A question has been raised about how this new law will be enforced in the case of candidates who choose to participate in the New York City Campaign Finance Program (the "Program"). In Advisory Opinion No. 1989-1 (January 3, 1989), the Campaign Finance Board (the "Board") determined that:
the expenditure limitations of the New York City Campaign Finance Act were not intended to restrict the use of monies appropriated by the government for expenditures by a person holding public office and these expenditures are therefore outside the jurisdiction of the Board...
The Board elaborated on this conclusion in Advisory Opinions Nos. 1989-27 (June 27, 1989) (elected official's use of a City car to travel to events at which elected official endorsed candidates) and 1993-5 (July 7, 1993) (use of government resources for various campaign activities).
In Advisory Opinion No. 1993-5, the Board reiterated its conclusion that "the proper use of governmental resources for public purposes is not restricted by the Campaign Finance Act, regardless whether the expenditure arguably has an impact on a political campaign." (Emphasis added.) The Board also stated that "the question whether government resources have been illegally or improperly used... is addressed in other laws that are interpreted and enforced by other agencies..." If such an agency makes a determination that government resources have been used improperly, the Board would then make a determination to what extent the value of those resources had been used to promote or facilitate the participating candidate's nomination or election, and, therefore, should be charged against the candidate's spending limit. See Advisory Opinion No. 1993-5 (July 7, 1993).
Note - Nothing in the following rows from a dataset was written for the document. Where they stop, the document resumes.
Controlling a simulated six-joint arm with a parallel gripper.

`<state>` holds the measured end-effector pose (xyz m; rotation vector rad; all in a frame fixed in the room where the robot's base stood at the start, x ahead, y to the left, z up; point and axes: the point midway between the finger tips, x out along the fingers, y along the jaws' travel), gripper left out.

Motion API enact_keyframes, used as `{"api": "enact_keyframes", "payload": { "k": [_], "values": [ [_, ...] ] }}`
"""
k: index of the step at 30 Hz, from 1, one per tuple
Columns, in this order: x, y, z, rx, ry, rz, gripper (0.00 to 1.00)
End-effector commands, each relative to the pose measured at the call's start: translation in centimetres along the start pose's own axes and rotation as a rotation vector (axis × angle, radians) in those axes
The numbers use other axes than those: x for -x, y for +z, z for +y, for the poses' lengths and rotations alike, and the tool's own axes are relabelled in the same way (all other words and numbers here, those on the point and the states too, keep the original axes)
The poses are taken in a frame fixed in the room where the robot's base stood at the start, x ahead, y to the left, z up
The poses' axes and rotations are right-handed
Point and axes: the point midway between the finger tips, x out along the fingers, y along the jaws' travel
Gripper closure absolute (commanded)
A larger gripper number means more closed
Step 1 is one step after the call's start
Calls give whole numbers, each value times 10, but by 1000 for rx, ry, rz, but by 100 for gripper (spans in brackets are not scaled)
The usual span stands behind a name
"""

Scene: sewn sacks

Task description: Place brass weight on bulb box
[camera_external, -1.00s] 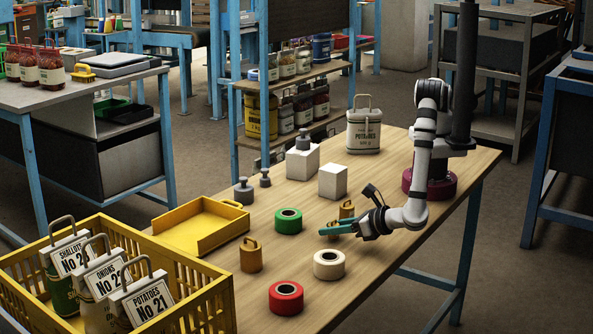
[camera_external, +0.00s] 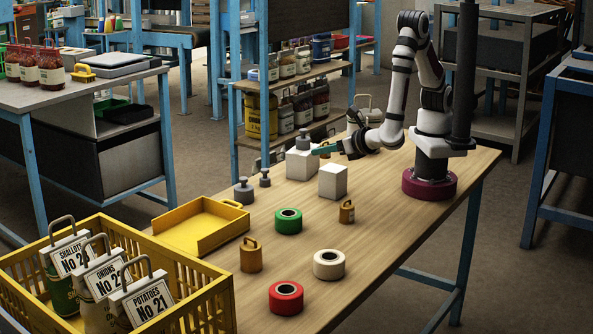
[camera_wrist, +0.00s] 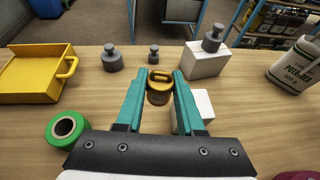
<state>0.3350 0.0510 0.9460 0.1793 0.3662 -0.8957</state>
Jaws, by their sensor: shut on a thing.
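My gripper (camera_external: 323,149) has teal fingers and is shut on a brass weight (camera_wrist: 158,88), held upright between the fingertips in the wrist view. In the external view I cannot make out the held weight. Two plain white boxes stand on the table, with no readable label. The nearer box (camera_external: 333,182) has a bare top; in the wrist view it (camera_wrist: 203,104) is partly hidden behind the right finger. The farther box (camera_external: 299,167) carries a grey weight (camera_external: 303,140). My gripper is above the table close to both boxes. Two other brass weights (camera_external: 347,212) (camera_external: 250,256) stand on the table.
Two grey weights (camera_external: 243,191) (camera_external: 265,178) stand left of the boxes. Green (camera_external: 288,220), white (camera_external: 328,264) and red (camera_external: 286,297) tape rolls lie nearer. A yellow tray (camera_external: 197,231) is at left.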

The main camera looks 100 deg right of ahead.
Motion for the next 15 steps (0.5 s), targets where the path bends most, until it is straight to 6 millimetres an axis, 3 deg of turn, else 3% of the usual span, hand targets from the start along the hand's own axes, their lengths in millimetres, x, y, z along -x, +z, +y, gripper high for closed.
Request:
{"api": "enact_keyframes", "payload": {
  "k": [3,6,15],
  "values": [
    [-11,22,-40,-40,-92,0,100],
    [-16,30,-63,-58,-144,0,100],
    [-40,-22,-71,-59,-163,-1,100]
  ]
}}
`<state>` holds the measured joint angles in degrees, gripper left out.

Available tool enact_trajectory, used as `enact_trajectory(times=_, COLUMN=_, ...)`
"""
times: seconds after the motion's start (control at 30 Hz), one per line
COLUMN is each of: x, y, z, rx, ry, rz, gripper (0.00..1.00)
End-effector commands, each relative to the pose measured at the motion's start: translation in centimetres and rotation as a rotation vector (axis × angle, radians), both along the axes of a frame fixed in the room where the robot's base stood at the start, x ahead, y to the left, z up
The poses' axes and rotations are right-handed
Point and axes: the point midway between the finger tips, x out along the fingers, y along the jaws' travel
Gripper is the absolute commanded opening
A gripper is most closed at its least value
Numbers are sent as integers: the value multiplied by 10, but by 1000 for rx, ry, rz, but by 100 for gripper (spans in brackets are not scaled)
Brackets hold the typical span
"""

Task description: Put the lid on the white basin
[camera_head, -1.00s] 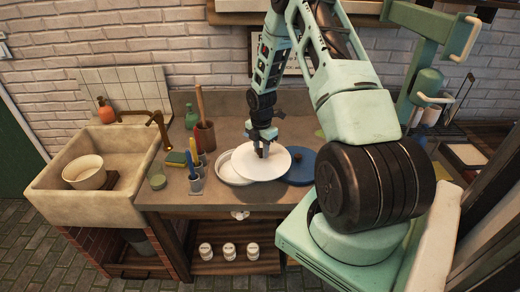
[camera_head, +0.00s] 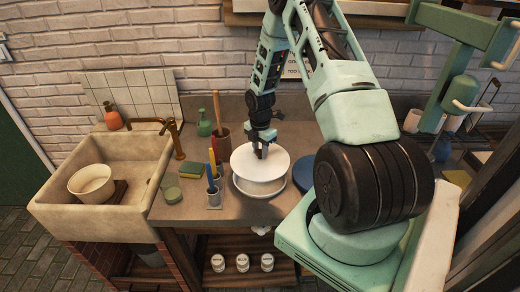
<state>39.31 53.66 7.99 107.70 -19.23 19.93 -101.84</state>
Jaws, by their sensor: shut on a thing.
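The white round lid (camera_head: 275,163) is held level by my gripper (camera_head: 261,153), which is shut on its knob at the middle. The white basin (camera_head: 258,191) stands on the counter directly below the lid. The lid covers most of the basin, and only the basin's front wall and lower rim show. I cannot tell whether the lid touches the basin's rim or hangs just above it.
A blue round thing (camera_head: 302,175) lies to the right, partly behind my arm. A holder with a blue and a yellow tool (camera_head: 214,191) stands close on the left. A brown pot (camera_head: 222,143) stands behind it. The sink (camera_head: 70,205) is farther left.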

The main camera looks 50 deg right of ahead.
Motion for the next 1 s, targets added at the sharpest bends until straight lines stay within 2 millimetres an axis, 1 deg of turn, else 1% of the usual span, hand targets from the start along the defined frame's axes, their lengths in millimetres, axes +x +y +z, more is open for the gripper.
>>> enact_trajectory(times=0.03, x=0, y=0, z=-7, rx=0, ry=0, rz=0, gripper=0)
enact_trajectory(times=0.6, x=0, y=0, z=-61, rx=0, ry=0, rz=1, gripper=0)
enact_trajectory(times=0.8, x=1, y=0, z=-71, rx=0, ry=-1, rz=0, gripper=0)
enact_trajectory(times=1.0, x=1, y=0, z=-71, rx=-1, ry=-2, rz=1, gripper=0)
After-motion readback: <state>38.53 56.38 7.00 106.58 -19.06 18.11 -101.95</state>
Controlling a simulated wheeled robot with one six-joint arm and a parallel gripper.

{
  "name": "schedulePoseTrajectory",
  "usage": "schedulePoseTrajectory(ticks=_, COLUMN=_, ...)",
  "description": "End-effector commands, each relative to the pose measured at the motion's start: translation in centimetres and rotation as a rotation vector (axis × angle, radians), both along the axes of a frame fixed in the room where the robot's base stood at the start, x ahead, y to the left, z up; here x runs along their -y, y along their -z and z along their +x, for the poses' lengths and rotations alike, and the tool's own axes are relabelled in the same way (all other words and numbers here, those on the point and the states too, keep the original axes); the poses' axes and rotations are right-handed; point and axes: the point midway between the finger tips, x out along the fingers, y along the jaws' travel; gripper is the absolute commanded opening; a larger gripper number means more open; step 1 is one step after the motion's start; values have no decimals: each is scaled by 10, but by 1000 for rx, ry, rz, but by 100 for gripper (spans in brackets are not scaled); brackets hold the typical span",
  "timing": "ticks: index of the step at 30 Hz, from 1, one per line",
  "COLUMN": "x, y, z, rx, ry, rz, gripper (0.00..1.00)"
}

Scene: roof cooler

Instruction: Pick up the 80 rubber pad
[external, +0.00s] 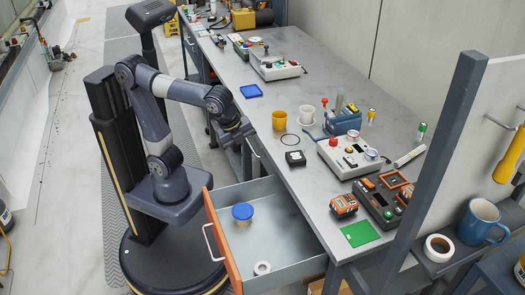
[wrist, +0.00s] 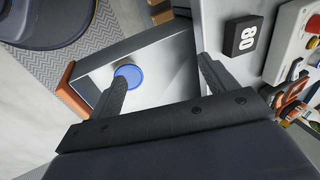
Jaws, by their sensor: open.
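The 80 rubber pad is a small black square block (external: 295,158) lying on the grey workbench (external: 262,118) near its front edge. In the wrist view the pad (wrist: 243,37) shows a white "80", at the upper right, outside the span of my fingers. My gripper (external: 243,137) is beside the bench's front edge, to the left of the pad. In the wrist view my gripper (wrist: 160,70) has its two fingers spread wide with nothing between them, over the open drawer.
An open drawer (external: 285,258) with an orange front sticks out below the pad. It holds a blue-lidded jar (external: 242,213) and a white tape roll (external: 262,268).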

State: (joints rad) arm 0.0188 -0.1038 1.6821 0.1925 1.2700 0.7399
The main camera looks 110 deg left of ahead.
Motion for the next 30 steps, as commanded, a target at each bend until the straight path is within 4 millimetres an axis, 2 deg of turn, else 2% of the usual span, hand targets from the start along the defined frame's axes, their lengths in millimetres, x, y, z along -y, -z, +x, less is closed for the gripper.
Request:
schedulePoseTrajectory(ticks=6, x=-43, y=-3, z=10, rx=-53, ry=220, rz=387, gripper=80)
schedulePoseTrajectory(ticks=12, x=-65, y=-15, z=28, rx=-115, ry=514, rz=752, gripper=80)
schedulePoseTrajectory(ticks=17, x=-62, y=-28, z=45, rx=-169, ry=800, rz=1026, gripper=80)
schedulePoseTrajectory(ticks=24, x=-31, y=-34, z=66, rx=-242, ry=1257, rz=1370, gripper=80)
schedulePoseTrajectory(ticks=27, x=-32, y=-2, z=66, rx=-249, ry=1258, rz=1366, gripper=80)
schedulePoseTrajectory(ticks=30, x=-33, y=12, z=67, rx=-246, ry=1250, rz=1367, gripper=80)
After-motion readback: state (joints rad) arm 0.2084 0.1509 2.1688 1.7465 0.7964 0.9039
The passage of Charter Section 1136.1 does not change these conclusions, but rather alters the definition of the "proper use of governmental resources." Therefore, the Board reiterates its conclusion that by itself the expenditure of public resources by a person holding office is outside the jurisdiction of the Board.
The question whether government resources have been illegally or improperly used for a political campaign under Section 1136.1 or any other law governing the use of such resources will be interpreted and enforced by other agencies, such as the Conflicts of Interest Board, the Department of Investigation, the New York City Law Department, and the offices of the district attorneys. If an agency with the appropriate jurisdiction makes a determination that government resources have been improperly used, the Board would make a determination, following the receipt of a formal complaint or Board investigation pursuant to Rule 7-01 (procedures for filing complaints and conducting investigations) to what extent the value of those resources has been used to promote or facilitate the nomination or election of a candidate participating in the Program, and, therefore, should be charged against the participating candidate's spending limit. The improper use of government resources may be in-kind contributions, and thus, subject to both the contribution and spending limits of the Campaign Finance Act. See New York City Administrative Code §§3-702(8), 3-703(1)(f), 3-706; and Rules 1-02, 1-04(g).